*OBJECTIVE*
Extract each line holding the word "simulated" from the entries.
-- START OF EXERCISE MATERIAL --
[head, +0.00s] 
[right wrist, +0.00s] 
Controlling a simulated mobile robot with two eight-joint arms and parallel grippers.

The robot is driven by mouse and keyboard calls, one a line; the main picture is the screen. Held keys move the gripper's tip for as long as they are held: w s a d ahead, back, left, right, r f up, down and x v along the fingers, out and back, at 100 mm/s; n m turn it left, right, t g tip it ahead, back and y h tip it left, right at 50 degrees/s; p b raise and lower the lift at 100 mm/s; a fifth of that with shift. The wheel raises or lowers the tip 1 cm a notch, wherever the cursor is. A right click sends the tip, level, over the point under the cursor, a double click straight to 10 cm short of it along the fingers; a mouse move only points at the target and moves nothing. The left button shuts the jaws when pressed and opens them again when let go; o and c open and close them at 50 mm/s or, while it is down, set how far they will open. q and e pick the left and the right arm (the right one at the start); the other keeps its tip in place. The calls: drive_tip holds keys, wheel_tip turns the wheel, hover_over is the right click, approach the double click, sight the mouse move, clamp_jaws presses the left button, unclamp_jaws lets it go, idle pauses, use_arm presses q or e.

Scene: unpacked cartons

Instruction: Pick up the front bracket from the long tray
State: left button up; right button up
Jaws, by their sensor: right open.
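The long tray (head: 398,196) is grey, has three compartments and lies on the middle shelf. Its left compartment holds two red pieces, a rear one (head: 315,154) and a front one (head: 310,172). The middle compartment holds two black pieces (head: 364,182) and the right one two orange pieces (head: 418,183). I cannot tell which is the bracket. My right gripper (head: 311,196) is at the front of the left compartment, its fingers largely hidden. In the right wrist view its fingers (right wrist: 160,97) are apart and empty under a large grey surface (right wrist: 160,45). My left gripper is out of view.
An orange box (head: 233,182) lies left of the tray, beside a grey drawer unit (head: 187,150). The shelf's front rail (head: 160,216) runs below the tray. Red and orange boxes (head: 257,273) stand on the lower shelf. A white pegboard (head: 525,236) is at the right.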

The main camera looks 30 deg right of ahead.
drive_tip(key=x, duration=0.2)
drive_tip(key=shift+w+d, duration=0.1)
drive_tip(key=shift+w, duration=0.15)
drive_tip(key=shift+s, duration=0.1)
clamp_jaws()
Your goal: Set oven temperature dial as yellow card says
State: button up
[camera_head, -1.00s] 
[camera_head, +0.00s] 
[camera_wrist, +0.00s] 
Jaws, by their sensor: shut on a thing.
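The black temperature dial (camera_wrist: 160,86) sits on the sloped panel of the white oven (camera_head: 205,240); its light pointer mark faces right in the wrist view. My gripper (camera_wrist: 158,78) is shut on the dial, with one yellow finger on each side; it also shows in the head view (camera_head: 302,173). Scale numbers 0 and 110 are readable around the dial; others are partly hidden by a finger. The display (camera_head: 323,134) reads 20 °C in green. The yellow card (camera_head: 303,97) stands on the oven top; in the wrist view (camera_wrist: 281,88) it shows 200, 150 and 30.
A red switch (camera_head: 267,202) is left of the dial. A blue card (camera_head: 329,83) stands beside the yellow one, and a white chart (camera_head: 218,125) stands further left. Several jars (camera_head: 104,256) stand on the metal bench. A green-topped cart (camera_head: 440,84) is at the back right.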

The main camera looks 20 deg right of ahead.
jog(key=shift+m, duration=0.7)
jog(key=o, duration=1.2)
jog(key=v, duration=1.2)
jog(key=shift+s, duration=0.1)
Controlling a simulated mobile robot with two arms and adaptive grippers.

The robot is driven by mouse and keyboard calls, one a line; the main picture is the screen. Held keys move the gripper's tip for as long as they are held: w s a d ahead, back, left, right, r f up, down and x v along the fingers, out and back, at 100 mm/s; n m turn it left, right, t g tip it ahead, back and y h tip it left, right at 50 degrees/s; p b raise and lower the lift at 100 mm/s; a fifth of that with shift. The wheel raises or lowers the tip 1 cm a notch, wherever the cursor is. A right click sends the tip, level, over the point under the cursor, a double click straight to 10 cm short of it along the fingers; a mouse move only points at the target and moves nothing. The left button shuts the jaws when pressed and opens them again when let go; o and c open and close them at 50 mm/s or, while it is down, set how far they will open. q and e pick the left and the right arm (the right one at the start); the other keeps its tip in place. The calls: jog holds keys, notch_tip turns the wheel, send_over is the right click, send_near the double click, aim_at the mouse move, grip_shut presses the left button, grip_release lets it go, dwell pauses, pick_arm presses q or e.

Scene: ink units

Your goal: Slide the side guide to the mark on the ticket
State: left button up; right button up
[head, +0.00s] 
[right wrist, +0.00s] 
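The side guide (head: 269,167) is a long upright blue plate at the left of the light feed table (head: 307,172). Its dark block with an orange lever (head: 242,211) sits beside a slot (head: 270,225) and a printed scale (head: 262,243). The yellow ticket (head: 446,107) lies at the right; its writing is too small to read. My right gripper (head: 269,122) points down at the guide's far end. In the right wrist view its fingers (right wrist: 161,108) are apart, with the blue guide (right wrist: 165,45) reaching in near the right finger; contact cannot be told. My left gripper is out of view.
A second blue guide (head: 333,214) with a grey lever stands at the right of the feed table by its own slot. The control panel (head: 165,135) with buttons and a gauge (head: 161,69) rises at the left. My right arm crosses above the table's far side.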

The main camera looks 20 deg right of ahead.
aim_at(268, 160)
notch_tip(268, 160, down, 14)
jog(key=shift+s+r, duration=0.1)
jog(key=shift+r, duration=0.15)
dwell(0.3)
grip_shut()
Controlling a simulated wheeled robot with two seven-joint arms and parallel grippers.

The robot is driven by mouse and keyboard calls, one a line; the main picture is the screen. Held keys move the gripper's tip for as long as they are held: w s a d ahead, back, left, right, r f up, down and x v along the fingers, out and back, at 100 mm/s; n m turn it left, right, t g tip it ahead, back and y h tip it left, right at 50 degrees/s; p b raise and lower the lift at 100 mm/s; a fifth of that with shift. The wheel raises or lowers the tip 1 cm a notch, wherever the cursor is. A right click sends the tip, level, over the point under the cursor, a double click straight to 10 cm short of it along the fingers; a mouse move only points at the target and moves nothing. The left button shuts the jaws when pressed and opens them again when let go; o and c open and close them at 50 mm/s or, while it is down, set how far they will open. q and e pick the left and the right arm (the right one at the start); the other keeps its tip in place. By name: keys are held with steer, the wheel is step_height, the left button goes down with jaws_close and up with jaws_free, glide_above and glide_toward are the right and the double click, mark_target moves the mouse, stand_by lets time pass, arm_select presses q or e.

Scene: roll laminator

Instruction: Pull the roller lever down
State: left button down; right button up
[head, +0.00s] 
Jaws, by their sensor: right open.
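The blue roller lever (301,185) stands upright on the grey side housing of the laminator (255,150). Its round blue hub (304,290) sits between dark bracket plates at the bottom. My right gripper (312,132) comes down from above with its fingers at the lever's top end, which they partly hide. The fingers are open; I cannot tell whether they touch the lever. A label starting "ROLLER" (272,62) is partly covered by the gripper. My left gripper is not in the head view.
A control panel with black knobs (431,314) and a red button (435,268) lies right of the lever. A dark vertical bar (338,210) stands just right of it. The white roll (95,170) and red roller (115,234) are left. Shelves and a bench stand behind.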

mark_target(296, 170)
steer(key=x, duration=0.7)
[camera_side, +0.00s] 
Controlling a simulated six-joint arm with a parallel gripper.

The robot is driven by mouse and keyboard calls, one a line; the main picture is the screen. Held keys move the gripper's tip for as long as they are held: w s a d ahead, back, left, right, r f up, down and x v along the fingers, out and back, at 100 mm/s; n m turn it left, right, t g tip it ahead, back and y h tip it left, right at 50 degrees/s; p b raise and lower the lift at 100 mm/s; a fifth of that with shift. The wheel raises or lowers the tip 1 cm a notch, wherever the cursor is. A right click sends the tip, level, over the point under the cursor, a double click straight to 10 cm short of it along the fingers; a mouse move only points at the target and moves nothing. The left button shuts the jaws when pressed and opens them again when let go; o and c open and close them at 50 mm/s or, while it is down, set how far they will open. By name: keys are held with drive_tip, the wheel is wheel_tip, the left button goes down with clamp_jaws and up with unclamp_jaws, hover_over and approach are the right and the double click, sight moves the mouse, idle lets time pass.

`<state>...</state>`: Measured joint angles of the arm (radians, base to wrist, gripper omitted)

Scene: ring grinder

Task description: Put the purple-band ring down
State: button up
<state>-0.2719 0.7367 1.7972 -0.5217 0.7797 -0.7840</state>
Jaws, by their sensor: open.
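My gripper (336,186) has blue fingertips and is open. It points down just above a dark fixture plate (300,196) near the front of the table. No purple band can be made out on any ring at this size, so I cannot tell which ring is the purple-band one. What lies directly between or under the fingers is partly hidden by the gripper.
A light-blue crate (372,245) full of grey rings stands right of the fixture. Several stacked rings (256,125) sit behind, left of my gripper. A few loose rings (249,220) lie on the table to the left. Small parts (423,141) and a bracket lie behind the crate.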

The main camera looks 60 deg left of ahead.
-- END OF EXERCISE MATERIAL --
*FULL OUTPUT*
Controlling a simulated mobile robot with two eight-joint arms and parallel grippers.
Controlling a simulated mobile robot with two arms and adaptive grippers.
Controlling a simulated wheeled robot with two seven-joint arms and parallel grippers.
Controlling a simulated six-joint arm with a parallel gripper.

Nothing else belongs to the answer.